### Recorded information:
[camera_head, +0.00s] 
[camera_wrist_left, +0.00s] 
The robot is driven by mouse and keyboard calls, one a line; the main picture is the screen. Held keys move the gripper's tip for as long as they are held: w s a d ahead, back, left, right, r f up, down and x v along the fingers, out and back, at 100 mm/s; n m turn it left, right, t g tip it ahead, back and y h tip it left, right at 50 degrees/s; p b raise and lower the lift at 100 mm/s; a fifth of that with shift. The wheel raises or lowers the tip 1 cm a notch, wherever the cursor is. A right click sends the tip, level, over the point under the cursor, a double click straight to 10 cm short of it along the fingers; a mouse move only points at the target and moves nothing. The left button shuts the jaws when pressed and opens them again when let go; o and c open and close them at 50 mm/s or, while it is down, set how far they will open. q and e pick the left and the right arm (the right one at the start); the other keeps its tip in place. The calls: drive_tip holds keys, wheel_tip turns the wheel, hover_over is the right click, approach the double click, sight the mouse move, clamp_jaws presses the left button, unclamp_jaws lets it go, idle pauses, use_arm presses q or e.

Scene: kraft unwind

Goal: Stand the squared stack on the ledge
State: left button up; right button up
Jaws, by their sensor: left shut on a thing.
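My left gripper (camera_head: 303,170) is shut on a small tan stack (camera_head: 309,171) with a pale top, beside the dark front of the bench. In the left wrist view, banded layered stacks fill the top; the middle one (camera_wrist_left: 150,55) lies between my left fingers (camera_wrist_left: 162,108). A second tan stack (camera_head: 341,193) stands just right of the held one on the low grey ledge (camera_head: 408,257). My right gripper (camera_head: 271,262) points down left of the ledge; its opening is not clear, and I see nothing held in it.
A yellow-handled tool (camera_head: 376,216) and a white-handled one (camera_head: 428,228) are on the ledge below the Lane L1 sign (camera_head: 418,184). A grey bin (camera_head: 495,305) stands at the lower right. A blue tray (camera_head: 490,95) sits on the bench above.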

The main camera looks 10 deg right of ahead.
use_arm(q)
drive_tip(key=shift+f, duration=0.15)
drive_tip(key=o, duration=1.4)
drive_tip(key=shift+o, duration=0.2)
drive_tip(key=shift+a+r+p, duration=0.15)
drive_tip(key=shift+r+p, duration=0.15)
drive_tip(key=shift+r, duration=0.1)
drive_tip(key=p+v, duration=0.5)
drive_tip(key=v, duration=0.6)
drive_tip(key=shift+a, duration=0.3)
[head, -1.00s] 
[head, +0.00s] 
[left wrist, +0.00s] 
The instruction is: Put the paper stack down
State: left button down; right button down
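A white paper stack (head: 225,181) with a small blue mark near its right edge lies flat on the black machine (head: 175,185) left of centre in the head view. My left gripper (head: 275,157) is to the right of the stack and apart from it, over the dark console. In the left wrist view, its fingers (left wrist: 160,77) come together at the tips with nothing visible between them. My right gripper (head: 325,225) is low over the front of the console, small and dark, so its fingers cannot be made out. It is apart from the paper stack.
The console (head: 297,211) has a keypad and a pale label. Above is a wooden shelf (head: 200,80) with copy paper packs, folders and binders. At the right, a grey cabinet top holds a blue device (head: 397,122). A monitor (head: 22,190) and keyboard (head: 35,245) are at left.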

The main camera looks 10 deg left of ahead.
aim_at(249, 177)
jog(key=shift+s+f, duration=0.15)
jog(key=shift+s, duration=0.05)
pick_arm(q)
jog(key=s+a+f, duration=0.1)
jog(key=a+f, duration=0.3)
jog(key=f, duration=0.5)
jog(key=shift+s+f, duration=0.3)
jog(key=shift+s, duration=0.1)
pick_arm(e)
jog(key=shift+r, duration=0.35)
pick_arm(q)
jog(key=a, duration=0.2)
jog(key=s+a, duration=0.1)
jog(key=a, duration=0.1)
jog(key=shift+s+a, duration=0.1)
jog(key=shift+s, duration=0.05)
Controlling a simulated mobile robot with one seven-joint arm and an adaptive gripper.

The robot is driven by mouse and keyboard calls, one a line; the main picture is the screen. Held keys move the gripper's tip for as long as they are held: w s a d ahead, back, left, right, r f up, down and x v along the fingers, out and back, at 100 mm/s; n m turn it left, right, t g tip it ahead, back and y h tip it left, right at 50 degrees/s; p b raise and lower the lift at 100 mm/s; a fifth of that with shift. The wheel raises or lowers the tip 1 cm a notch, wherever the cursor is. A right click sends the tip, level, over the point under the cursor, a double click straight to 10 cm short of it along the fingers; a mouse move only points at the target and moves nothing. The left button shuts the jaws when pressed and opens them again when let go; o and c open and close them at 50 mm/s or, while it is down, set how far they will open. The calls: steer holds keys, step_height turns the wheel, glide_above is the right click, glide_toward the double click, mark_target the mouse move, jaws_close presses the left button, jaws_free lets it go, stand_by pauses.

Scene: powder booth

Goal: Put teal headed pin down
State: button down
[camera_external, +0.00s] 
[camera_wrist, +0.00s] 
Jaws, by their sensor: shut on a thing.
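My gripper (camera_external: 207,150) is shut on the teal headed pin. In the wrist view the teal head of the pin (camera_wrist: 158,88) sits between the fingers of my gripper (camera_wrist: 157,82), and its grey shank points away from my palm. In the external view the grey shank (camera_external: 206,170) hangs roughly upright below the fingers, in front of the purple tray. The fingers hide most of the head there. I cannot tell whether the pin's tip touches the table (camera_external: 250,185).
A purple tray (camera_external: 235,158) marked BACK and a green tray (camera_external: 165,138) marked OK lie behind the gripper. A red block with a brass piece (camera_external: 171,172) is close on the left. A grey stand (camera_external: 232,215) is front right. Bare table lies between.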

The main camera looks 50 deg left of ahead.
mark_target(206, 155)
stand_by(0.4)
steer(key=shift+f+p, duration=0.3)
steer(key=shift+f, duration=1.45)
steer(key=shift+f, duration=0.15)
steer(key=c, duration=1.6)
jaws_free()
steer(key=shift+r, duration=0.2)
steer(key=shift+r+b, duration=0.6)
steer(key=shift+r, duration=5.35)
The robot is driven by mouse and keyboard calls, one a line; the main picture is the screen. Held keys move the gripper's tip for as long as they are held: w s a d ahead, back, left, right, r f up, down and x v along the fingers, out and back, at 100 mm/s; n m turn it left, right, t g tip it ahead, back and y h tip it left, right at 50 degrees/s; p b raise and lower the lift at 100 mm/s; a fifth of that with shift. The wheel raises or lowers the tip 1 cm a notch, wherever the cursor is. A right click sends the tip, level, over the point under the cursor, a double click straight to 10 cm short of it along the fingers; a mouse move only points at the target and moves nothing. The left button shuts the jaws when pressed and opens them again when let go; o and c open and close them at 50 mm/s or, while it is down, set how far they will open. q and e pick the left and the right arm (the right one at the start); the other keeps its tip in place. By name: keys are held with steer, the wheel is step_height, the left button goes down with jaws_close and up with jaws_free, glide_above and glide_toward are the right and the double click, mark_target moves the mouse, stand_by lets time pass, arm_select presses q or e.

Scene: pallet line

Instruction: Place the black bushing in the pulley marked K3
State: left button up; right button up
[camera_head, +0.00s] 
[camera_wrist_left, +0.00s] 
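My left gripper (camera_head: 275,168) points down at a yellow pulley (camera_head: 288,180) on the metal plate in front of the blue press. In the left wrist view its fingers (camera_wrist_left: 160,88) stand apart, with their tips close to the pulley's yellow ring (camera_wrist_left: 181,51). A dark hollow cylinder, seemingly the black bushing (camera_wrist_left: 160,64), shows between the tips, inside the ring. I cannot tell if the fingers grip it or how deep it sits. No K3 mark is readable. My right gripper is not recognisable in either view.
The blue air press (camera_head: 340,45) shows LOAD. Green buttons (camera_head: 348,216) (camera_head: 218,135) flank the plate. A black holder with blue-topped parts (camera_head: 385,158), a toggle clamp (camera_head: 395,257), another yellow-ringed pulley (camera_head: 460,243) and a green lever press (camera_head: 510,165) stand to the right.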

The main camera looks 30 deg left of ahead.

### What you should do:
Find the word "Goal" in the data and copy out each line where it turns up.

### Expected output:
Goal: Stand the squared stack on the ledge
Goal: Put teal headed pin down

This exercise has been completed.